Skip the pictures and repeat each line of the data exactly.

INPUT MATERIAL |
══════════

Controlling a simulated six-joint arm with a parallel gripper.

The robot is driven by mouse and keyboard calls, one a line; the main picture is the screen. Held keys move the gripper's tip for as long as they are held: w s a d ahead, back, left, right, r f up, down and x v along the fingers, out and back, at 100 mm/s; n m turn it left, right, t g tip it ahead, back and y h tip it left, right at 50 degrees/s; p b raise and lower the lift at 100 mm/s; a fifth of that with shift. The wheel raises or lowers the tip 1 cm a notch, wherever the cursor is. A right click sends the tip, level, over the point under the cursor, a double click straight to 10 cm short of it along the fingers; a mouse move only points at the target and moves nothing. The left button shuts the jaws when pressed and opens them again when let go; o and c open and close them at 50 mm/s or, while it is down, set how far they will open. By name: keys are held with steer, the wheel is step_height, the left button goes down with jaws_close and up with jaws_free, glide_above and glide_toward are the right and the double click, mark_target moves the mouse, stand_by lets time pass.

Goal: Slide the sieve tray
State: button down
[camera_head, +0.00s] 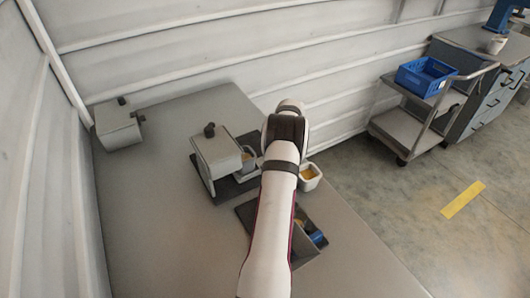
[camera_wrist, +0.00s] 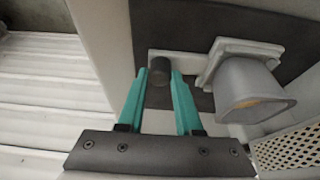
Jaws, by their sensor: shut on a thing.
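In the wrist view my gripper (camera_wrist: 160,76) has its two teal fingers shut on a dark round knob (camera_wrist: 160,68). The knob stands on a pale flat bar that reaches right toward a grey square-collared cup or spout (camera_wrist: 248,88) with a little tan material inside. A pale perforated panel (camera_wrist: 290,150), which looks like the sieve tray, shows at the lower right corner; its link to the knob cannot be told. In the head view the grey hopper (camera_head: 217,155) stands on a dark base. My arm hides the fingers and knob there.
A dark tray (camera_head: 308,249) with a blue item lies partly behind my arm. A grey box (camera_head: 118,127) stands at the far left. The table's front left is clear.

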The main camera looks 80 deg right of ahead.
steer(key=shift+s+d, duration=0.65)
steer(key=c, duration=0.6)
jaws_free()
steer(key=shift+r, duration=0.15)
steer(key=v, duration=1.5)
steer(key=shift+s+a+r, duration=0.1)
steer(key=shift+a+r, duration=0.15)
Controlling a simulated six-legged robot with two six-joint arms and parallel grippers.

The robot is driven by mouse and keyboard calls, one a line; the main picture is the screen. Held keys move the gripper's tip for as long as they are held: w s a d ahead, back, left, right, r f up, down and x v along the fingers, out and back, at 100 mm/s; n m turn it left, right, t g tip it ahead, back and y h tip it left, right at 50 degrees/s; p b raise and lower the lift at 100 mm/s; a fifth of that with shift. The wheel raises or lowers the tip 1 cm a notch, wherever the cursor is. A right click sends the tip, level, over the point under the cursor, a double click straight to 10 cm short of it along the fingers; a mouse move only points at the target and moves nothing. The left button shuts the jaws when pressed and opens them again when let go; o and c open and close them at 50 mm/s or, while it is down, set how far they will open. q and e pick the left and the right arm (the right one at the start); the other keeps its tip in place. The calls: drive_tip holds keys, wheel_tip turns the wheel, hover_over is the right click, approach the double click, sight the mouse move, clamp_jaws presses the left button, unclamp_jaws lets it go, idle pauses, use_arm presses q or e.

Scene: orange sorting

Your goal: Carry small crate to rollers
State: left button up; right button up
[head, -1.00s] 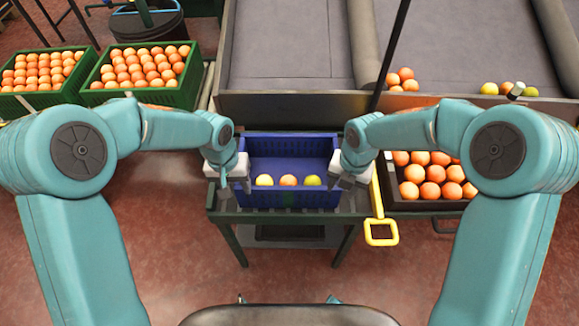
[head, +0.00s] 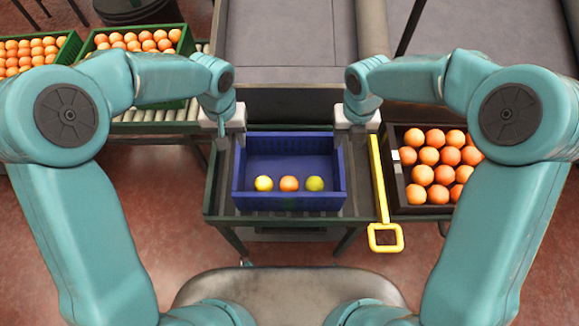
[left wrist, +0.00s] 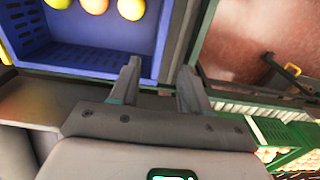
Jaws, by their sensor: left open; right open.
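The small blue crate (head: 240,188) stands on a green-framed stand (head: 221,208) and holds a yellow, an orange and a green fruit. My left gripper (head: 224,137) is open by the crate's far left corner. In the left wrist view its two fingers (left wrist: 158,75) are apart, with the rim of the blue crate (left wrist: 163,35) near their tips; I cannot tell if they touch. My right gripper (head: 356,136) is open by the far right corner, its fingers partly hidden. The rollers (head: 160,116) are at the left, below the green crates.
Green crates of oranges (head: 180,48) stand at the back left. A dark crate of oranges (head: 402,198) is at the right, with a yellow-handled tool (head: 386,237) between it and the blue crate. A grey sorting table (head: 290,50) lies behind.

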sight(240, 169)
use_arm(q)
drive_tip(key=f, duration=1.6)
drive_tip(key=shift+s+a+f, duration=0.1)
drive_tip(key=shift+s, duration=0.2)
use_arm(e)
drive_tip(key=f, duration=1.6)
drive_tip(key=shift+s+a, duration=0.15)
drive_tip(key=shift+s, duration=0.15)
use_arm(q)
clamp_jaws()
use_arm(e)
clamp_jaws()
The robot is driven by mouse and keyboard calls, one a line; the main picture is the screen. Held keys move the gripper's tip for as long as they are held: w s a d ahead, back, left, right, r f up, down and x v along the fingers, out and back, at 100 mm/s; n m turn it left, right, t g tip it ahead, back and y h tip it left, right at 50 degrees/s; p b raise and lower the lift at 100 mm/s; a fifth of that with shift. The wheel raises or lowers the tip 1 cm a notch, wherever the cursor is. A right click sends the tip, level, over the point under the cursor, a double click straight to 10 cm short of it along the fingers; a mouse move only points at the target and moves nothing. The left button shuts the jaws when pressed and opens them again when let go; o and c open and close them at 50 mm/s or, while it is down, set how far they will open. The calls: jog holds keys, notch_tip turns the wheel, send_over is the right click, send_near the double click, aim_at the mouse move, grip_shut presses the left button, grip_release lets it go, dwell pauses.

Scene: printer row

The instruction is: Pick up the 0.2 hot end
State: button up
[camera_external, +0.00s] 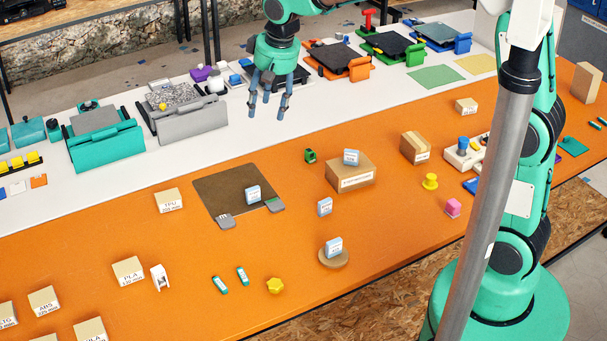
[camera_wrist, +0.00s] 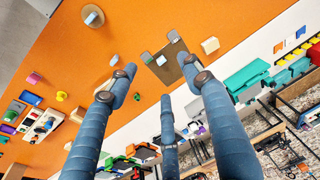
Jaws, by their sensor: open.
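Several small pale blue-white labelled blocks are in the external view; the print is too small to tell which is the 0.2 hot end. One block (camera_external: 252,195) is on a dark brown plate (camera_external: 215,185), one (camera_external: 351,157) on a cardboard box (camera_external: 350,176), one (camera_external: 324,207) on the orange table, and one (camera_external: 334,247) on a round wooden disc (camera_external: 331,262). My gripper (camera_external: 268,110) is open and empty, with blue fingers spread, high at the back near the white strip, apart from all the blocks. In the wrist view its fingers (camera_wrist: 160,80) frame the brown plate (camera_wrist: 180,72) and its block (camera_wrist: 161,60).
Printers line the white strip, including a teal one (camera_external: 105,145), a grey one (camera_external: 190,118) and an orange one (camera_external: 340,60). Small cartons (camera_external: 169,200) stand around the orange table. A yellow knob (camera_external: 430,181) and a green piece (camera_external: 310,156) are near the cardboard box.

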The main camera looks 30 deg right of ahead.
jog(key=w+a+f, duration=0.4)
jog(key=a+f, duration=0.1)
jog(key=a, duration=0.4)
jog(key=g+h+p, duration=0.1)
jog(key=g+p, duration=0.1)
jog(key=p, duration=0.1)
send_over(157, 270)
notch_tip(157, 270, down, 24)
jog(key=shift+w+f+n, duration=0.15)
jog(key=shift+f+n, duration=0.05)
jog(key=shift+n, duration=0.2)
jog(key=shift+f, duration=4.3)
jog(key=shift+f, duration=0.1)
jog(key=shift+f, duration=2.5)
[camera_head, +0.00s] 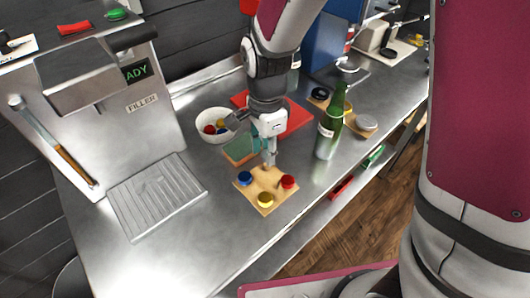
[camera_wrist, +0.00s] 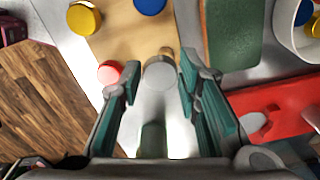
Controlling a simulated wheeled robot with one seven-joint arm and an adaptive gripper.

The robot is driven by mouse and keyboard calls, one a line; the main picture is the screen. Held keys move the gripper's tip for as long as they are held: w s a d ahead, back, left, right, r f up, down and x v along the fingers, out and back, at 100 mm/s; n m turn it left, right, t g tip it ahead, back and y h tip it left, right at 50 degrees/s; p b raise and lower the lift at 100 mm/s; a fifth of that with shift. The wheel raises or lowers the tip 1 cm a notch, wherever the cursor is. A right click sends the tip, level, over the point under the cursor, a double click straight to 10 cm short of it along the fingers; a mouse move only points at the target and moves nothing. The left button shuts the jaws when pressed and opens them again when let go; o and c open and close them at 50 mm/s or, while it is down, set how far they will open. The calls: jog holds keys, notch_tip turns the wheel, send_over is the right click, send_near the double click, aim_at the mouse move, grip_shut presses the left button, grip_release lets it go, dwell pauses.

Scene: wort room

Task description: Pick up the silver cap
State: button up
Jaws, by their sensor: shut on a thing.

══════════

ANSWER FOR THIS EXERCISE |
Controlling a simulated six-joint arm with a parallel gripper.

The robot is driven by mouse and keyboard calls, one a line; the main picture is the screen. Held keys move the gripper's tip for as long as they are held: w s a d ahead, back, left, right, r f up, down and x v along the fingers, out and back, at 100 mm/s; n m turn it left, right, t g tip it ahead, back and y h tip it left, right at 50 degrees/s; p b raise and lower the lift at 100 mm/s; a fifth of that with shift. The wheel raises or lowers the tip 1 cm a notch, wherever the cursor is. A right click sends the tip, level, over the point under the cursor, a double click straight to 10 cm short of it along the fingers; a mouse move only points at the target and moves nothing. The left button shuts the jaws when pressed and opens them again when let go; o and c open and close them at 50 mm/s or, while it is down, set how far they will open. By name: keys are held with steer, the wheel is step_height, the left button goes down with jaws_close and up with jaws_free, glide_above and glide_toward are the right and the double click, mark_target moves the mouse, stand_by lets time pass.

Goal: Slide the sieve tray
State: button down
[camera_head, +0.00s] 
[camera_wrist, +0.00s] 
Jaws, by their sensor: shut on a thing.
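In the wrist view my gripper (camera_wrist: 160,76) has its two teal fingers shut on a dark round knob (camera_wrist: 160,68). The knob stands on a pale flat bar that reaches right toward a grey square-collared cup or spout (camera_wrist: 248,88) with a little tan material inside. A pale perforated panel (camera_wrist: 290,150), which looks like the sieve tray, shows at the lower right corner; its link to the knob cannot be told. In the head view the grey hopper (camera_head: 217,155) stands on a dark base. My arm hides the fingers and knob there.
A dark tray (camera_head: 308,249) with a blue item lies partly behind my arm. A grey box (camera_head: 118,127) stands at the far left. The table's front left is clear.

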The main camera looks 80 deg right of ahead.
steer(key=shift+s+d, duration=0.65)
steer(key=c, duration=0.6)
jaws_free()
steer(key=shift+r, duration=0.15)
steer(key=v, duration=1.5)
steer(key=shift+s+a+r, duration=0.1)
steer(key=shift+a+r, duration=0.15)
Controlling a simulated six-legged robot with two six-joint arms and parallel grippers.

The robot is driven by mouse and keyboard calls, one a line; the main picture is the screen. Held keys move the gripper's tip for as long as they are held: w s a d ahead, back, left, right, r f up, down and x v along the fingers, out and back, at 100 mm/s; n m turn it left, right, t g tip it ahead, back and y h tip it left, right at 50 degrees/s; p b raise and lower the lift at 100 mm/s; a fifth of that with shift. The wheel raises or lowers the tip 1 cm a notch, wherever the cursor is. A right click sends the tip, level, over the point under the cursor, a double click straight to 10 cm short of it along the fingers; a mouse move only points at the target and moves nothing. The left button shuts the jaws when pressed and opens them again when let go; o and c open and close them at 50 mm/s or, while it is down, set how far they will open. q and e pick the left and the right arm (the right one at the start); the other keeps its tip in place. The calls: drive_tip holds keys, wheel_tip turns the wheel, hover_over is the right click, approach the double click, sight the mouse move, clamp_jaws presses the left button, unclamp_jaws lets it go, idle pauses, use_arm presses q or e.

Scene: orange sorting

Your goal: Carry small crate to rollers
State: left button up; right button up
[head, -1.00s] 
[head, +0.00s] 
[left wrist, +0.00s] 
Jaws, by their sensor: left open; right open.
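The small blue crate (head: 240,188) stands on a green-framed stand (head: 221,208) and holds a yellow, an orange and a green fruit. My left gripper (head: 224,137) is open by the crate's far left corner. In the left wrist view its two fingers (left wrist: 158,75) are apart, with the rim of the blue crate (left wrist: 163,35) near their tips; I cannot tell if they touch. My right gripper (head: 356,136) is open by the far right corner, its fingers partly hidden. The rollers (head: 160,116) are at the left, below the green crates.
Green crates of oranges (head: 180,48) stand at the back left. A dark crate of oranges (head: 402,198) is at the right, with a yellow-handled tool (head: 386,237) between it and the blue crate. A grey sorting table (head: 290,50) lies behind.

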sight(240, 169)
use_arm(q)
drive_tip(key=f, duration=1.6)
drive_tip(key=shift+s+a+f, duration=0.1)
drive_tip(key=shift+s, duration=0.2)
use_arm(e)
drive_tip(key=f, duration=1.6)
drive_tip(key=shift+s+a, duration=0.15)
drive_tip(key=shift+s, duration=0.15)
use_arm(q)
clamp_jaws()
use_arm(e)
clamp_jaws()
The robot is driven by mouse and keyboard calls, one a line; the main picture is the screen. Held keys move the gripper's tip for as long as they are held: w s a d ahead, back, left, right, r f up, down and x v along the fingers, out and back, at 100 mm/s; n m turn it left, right, t g tip it ahead, back and y h tip it left, right at 50 degrees/s; p b raise and lower the lift at 100 mm/s; a fifth of that with shift. The wheel raises or lowers the tip 1 cm a notch, wherever the cursor is. A right click sends the tip, level, over the point under the cursor, a double click straight to 10 cm short of it along the fingers; a mouse move only points at the target and moves nothing. The left button shuts the jaws when pressed and opens them again when let go; o and c open and close them at 50 mm/s or, while it is down, set how far they will open. The calls: jog holds keys, notch_tip turns the wheel, send_over is the right click, send_near the double click, aim_at the mouse move, grip_shut presses the left button, grip_release lets it go, dwell pauses.

Scene: printer row

The instruction is: Pick up the 0.2 hot end
State: button up
[camera_external, +0.00s] 
[camera_wrist, +0.00s] 
Jaws, by their sensor: open.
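Several small pale blue-white labelled blocks are in the external view; the print is too small to tell which is the 0.2 hot end. One block (camera_external: 252,195) is on a dark brown plate (camera_external: 215,185), one (camera_external: 351,157) on a cardboard box (camera_external: 350,176), one (camera_external: 324,207) on the orange table, and one (camera_external: 334,247) on a round wooden disc (camera_external: 331,262). My gripper (camera_external: 268,110) is open and empty, with blue fingers spread, high at the back near the white strip, apart from all the blocks. In the wrist view its fingers (camera_wrist: 160,80) frame the brown plate (camera_wrist: 180,72) and its block (camera_wrist: 161,60).
Printers line the white strip, including a teal one (camera_external: 105,145), a grey one (camera_external: 190,118) and an orange one (camera_external: 340,60). Small cartons (camera_external: 169,200) stand around the orange table. A yellow knob (camera_external: 430,181) and a green piece (camera_external: 310,156) are near the cardboard box.

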The main camera looks 30 deg right of ahead.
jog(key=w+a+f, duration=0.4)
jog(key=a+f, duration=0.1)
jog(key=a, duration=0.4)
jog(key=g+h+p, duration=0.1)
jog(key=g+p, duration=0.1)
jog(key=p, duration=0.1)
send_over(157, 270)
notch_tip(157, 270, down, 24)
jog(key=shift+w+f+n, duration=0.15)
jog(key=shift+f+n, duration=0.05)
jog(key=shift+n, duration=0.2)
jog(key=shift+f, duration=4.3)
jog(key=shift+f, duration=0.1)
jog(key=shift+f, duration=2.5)
[camera_head, +0.00s] 
[camera_wrist, +0.00s] 
Controlling a simulated wheeled robot with one seven-joint arm and an adaptive gripper.

The robot is driven by mouse and keyboard calls, one a line; the main picture is the screen. Held keys move the gripper's tip for as long as they are held: w s a d ahead, back, left, right, r f up, down and x v along the fingers, out and back, at 100 mm/s; n m turn it left, right, t g tip it ahead, back and y h tip it left, right at 50 degrees/s; p b raise and lower the lift at 100 mm/s; a fifth of that with shift. The wheel raises or lowers the tip 1 cm a notch, wherever the cursor is. A right click sends the tip, level, over the point under the cursor, a double click straight to 10 cm short of it along the fingers; a mouse move only points at the target and moves nothing. The left button shuts the jaws when pressed and opens them again when let go; o and c open and close them at 50 mm/s or, while it is down, set how far they will open. The calls: jog holds keys, notch_tip turns the wheel, send_over is the right click, send_near the double click, aim_at the mouse move, grip_shut presses the left button, grip_release lets it go, dwell pauses.

Scene: wort room

Task description: Pick up the silver cap
State: button up
Jaws, by their sensor: shut on a thing.

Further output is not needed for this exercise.